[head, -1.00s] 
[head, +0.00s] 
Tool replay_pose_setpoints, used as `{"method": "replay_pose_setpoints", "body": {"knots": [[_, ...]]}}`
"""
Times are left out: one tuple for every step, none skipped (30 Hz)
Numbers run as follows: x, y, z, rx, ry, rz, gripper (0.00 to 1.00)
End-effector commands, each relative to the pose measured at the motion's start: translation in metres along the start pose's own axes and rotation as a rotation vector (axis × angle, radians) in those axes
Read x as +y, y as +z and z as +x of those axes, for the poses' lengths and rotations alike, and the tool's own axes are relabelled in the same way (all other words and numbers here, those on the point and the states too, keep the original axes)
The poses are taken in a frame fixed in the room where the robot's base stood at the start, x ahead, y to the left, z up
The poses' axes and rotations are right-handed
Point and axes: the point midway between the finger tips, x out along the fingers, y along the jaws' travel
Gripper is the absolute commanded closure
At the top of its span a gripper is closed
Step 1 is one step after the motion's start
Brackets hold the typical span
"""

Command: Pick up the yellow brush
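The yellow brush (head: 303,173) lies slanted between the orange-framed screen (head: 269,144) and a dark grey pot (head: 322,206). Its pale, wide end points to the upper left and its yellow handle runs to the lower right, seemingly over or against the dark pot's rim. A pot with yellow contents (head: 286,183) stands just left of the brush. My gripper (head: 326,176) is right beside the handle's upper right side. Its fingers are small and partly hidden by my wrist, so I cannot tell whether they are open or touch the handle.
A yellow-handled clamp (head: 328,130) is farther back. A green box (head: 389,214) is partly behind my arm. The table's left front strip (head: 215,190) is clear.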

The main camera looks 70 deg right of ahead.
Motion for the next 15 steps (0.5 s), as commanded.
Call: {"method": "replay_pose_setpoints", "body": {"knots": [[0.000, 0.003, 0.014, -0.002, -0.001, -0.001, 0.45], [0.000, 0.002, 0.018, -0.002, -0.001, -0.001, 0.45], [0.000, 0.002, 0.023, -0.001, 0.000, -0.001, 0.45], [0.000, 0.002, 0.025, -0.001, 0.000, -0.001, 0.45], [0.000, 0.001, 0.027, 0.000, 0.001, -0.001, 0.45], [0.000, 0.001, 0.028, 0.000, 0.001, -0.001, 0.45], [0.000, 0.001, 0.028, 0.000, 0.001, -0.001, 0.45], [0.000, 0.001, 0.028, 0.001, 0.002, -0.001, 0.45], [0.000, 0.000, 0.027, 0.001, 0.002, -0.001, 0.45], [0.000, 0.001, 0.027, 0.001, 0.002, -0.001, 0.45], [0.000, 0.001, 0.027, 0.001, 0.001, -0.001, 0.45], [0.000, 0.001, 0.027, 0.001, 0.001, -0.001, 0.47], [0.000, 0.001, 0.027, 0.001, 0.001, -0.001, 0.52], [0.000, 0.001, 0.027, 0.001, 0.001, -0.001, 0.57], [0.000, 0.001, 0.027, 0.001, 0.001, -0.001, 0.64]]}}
########
## EXERCISE REQUIREMENTS
The lines from the one containing "The main camera looks 70 deg right of ahead." to the one containing "Motion for the", both included, are to be extracted exactly; give no other line.

## FINAL RESULT
The main camera looks 70 deg right of ahead.
Motion for the next 15 steps (0.5 s), as commanded.

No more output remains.